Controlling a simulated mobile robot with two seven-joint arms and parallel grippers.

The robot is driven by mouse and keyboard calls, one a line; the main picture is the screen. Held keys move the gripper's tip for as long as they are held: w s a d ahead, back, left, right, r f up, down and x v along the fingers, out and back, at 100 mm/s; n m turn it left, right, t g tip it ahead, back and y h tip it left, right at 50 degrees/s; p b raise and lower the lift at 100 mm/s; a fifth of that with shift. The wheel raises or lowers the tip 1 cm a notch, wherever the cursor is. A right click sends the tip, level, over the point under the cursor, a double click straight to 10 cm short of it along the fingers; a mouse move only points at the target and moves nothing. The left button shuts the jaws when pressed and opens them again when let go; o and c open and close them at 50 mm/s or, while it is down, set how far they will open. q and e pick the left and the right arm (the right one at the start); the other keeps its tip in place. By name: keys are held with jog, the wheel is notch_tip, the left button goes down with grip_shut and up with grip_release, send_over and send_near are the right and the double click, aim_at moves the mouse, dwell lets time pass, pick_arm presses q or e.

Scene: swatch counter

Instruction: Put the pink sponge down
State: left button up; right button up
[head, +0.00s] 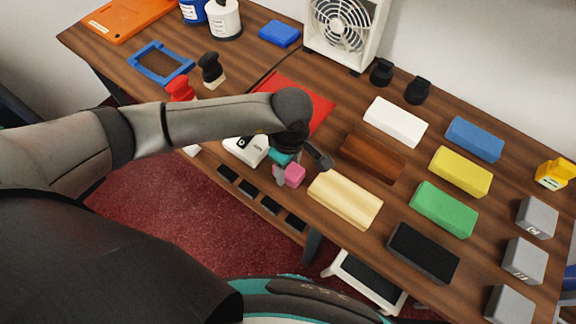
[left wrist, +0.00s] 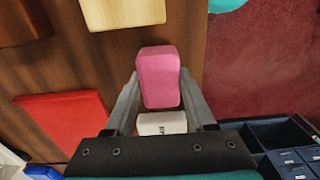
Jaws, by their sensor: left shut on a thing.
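The pink sponge (head: 291,175) is a small block at the front edge of the table in the head view, left of the cream block (head: 345,199). My left gripper (head: 282,168) is shut on it. In the left wrist view the pink sponge (left wrist: 158,76) sits between the two grey fingers of my left gripper (left wrist: 160,90), its far end past their tips. I cannot tell whether its underside touches the table. My right gripper is not in view.
A white block (head: 246,150) lies close to my left gripper, beside a red mat (head: 303,102). A brown block (head: 373,155), a white block (head: 395,121) and a black block (head: 422,252) lie to the right. Dark bins (left wrist: 285,150) hang below the front edge.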

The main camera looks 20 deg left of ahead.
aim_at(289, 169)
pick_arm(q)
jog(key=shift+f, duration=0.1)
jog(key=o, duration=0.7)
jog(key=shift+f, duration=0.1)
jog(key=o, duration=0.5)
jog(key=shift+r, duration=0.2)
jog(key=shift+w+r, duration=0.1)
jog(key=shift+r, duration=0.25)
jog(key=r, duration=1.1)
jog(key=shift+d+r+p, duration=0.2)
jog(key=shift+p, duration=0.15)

■ **Task to carry out**: Go through the material above and copy each line that has the word "with".

■ **Exercise output**:
Controlling a simulated mobile robot with two seven-joint arms and parallel grippers.
The robot is driven by mouse and keyboard calls, one a line; the main picture is the screen. Held keys move the gripper's tip for as long as they are held: w s a d ahead, back, left, right, r f up, down and x v along the fingers, out and back, at 100 mm/s; n m turn it left, right, t g tip it ahead, back and y h tip it left, right at 50 degrees/s; p b raise and lower the lift at 100 mm/s; a fifth of that with shift. The wheel raises or lowers the tip 1 cm a notch, wherever the cursor is. A right click sends the tip, level, over the point under the cursor, a double click straight to 10 cm short of it along the fingers; a mouse move only points at the target and moves nothing. The left button shuts the jaws when pressed and opens them again when let go; o and c open and close them at 50 mm/s or, while it is down, set how far they will open. q and e pick the left and the right arm (the right one at the start); the other keeps its tip in place. By name: keys are held with jog, the wheel is notch_tip, the left button goes down with grip_shut and up with grip_release, send_over and send_near are the right and the double click, aim_at moves the mouse, dwell lets time pass, pick_arm presses q or e.

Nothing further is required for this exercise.